GIVEN EXERCISE → Your task is to retype the lines between the line with "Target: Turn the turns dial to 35" and the line with "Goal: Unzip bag", inclusive. Copy no pictures and no other lines.

GIVEN DATA →

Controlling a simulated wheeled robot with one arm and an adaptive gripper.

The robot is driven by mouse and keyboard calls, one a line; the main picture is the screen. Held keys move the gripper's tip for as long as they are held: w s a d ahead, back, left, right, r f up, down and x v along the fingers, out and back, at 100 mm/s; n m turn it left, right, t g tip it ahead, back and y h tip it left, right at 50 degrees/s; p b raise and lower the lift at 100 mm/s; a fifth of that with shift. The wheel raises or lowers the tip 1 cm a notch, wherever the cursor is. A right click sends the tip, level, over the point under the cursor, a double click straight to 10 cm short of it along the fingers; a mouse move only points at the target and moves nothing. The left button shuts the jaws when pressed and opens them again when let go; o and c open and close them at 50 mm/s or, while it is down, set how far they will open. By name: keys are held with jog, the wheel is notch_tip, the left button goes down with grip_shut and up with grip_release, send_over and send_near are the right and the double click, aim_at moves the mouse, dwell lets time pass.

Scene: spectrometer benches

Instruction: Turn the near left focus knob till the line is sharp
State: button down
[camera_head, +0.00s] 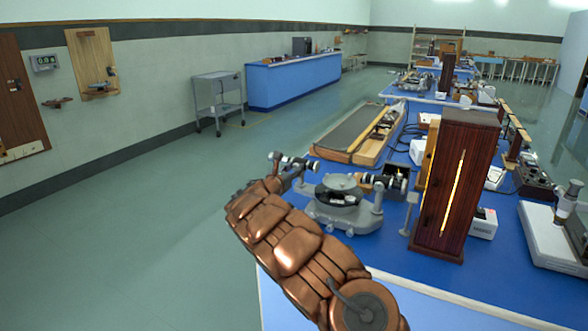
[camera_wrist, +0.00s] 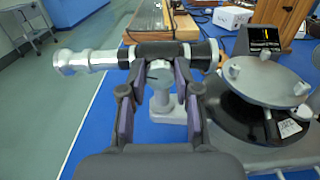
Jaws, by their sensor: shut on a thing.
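The near spectrometer (camera_head: 338,212) stands on the blue bench, with a round silver table plate and a telescope tube on its left. In the wrist view the silver-and-black telescope (camera_wrist: 92,60) runs across the top. My gripper (camera_wrist: 157,72) is shut on the focus knob (camera_wrist: 158,70), a small light-grey knob under the tube, with a finger on each side. In the head view my arm hides most of the gripper. A small dark display (camera_wrist: 264,40) behind the spectrometer shows a light line; it is too small to judge its sharpness.
A tall dark wooden lamp box (camera_head: 480,150) with a glowing slit stands right of the spectrometer. A long wooden tray (camera_head: 350,150) lies behind it. A grey trolley (camera_head: 218,90) stands on the floor at the back left. The floor left of the bench is clear.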

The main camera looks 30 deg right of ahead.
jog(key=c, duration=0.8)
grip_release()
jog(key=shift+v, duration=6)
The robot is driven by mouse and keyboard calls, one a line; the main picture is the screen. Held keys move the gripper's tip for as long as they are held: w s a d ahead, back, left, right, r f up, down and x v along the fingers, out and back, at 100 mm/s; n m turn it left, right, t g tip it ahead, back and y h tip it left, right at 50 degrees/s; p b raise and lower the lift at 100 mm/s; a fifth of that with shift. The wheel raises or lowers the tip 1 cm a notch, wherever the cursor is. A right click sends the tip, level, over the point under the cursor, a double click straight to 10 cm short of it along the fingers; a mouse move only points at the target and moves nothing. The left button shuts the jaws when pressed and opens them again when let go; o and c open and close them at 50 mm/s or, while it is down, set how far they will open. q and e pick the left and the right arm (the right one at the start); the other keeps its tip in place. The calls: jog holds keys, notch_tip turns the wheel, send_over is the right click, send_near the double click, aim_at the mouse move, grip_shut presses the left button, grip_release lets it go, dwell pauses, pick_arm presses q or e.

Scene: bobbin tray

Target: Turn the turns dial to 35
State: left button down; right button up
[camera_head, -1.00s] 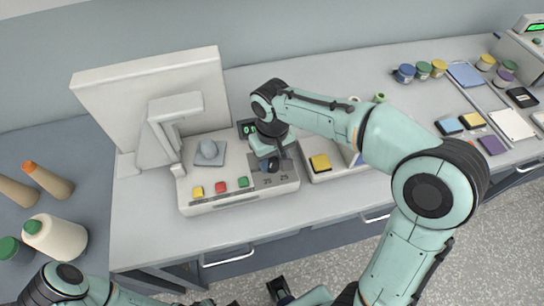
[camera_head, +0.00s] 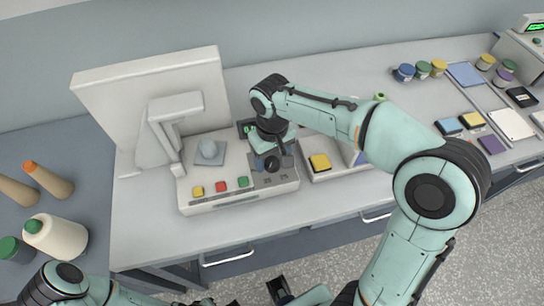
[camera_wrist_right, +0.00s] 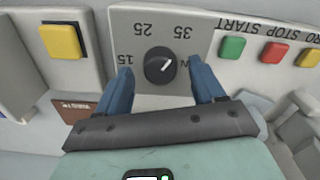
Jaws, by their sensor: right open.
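The turns dial (camera_wrist_right: 160,65) is a round black knob with a white pointer on a grey panel. The panel carries upside-down marks 15, 25 and 35, and one mark partly hidden at a finger. In the right wrist view the pointer slants up and right, roughly toward the 35 side. My right gripper (camera_wrist_right: 161,68) is open, its blue fingers on either side of the dial with gaps to it. In the head view the right gripper (camera_head: 270,155) hangs over the right end of the winder (camera_head: 230,200). At the bottom edge, my left gripper cannot be made out clearly.
Yellow (camera_head: 197,191), red (camera_head: 221,186) and green (camera_head: 243,182) buttons sit left of the dial. A tray with a yellow block (camera_head: 320,162) stands close on its right. Jars (camera_head: 404,73) and cards are farther right. Bare table lies in front.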

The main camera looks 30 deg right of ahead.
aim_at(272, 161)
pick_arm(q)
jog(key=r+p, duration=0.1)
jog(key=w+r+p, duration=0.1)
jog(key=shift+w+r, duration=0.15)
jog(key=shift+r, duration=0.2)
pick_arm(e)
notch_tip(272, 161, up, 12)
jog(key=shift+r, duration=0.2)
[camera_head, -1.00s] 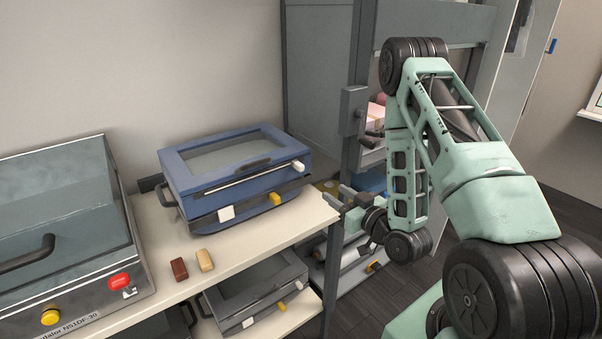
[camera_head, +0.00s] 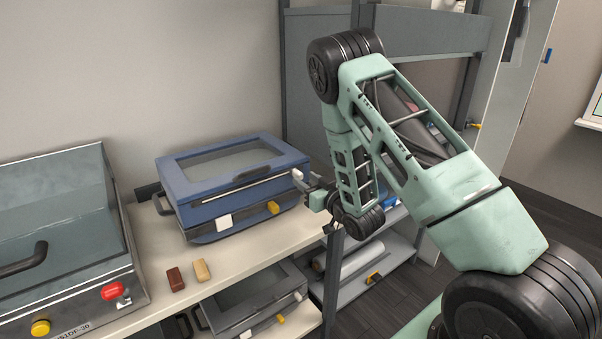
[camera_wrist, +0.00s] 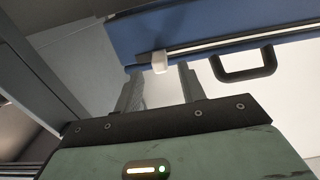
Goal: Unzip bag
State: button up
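The blue bag (camera_head: 190,178), boxy with a grey window in its lid, lies on the pale shelf. A light zipper line runs along its front, with a white pull (camera_head: 297,174) at the right end. White and yellow tabs sit lower on its front. My gripper (camera_head: 308,181) is at the bag's right end, close to the pull. In the wrist view the two fingers (camera_wrist: 160,80) are spread apart and empty. The white pull (camera_wrist: 159,62) shows between their tips. I cannot tell whether a finger touches it. The blue bag (camera_wrist: 210,25) fills the upper part there.
A dark red block (camera_head: 175,279) and a tan block (camera_head: 201,270) lie on the shelf (camera_head: 240,257) in front of the bag. A metal machine (camera_head: 60,215) stands at left. A grey case (camera_head: 250,290) sits on the lower shelf. A grey rack post (camera_head: 333,265) stands below my gripper.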

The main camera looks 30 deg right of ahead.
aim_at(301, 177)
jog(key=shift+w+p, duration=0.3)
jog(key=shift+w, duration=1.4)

SOLVED PROBLEM →
Target: Turn the turns dial to 35
State: left button down; right button up
[camera_head, -1.00s] 
[camera_head, +0.00s] 
[camera_wrist_right, +0.00s] 
Jaws, by their sensor: right open.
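The turns dial (camera_wrist_right: 160,65) is a round black knob with a white pointer on a grey panel. The panel carries upside-down marks 15, 25 and 35, and one mark partly hidden at a finger. In the right wrist view the pointer slants up and right, roughly toward the 35 side. My right gripper (camera_wrist_right: 161,68) is open, its blue fingers on either side of the dial with gaps to it. In the head view the right gripper (camera_head: 270,155) hangs over the right end of the winder (camera_head: 230,200). At the bottom edge, my left gripper cannot be made out clearly.
Yellow (camera_head: 197,191), red (camera_head: 221,186) and green (camera_head: 243,182) buttons sit left of the dial. A tray with a yellow block (camera_head: 320,162) stands close on its right. Jars (camera_head: 404,73) and cards are farther right. Bare table lies in front.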

The main camera looks 30 deg right of ahead.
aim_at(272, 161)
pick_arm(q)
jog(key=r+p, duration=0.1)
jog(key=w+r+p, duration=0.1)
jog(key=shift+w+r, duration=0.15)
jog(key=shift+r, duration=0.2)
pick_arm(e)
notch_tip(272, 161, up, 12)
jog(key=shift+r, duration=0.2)
[camera_head, -1.00s] 
[camera_head, +0.00s] 
[camera_wrist, +0.00s] 
Goal: Unzip bag

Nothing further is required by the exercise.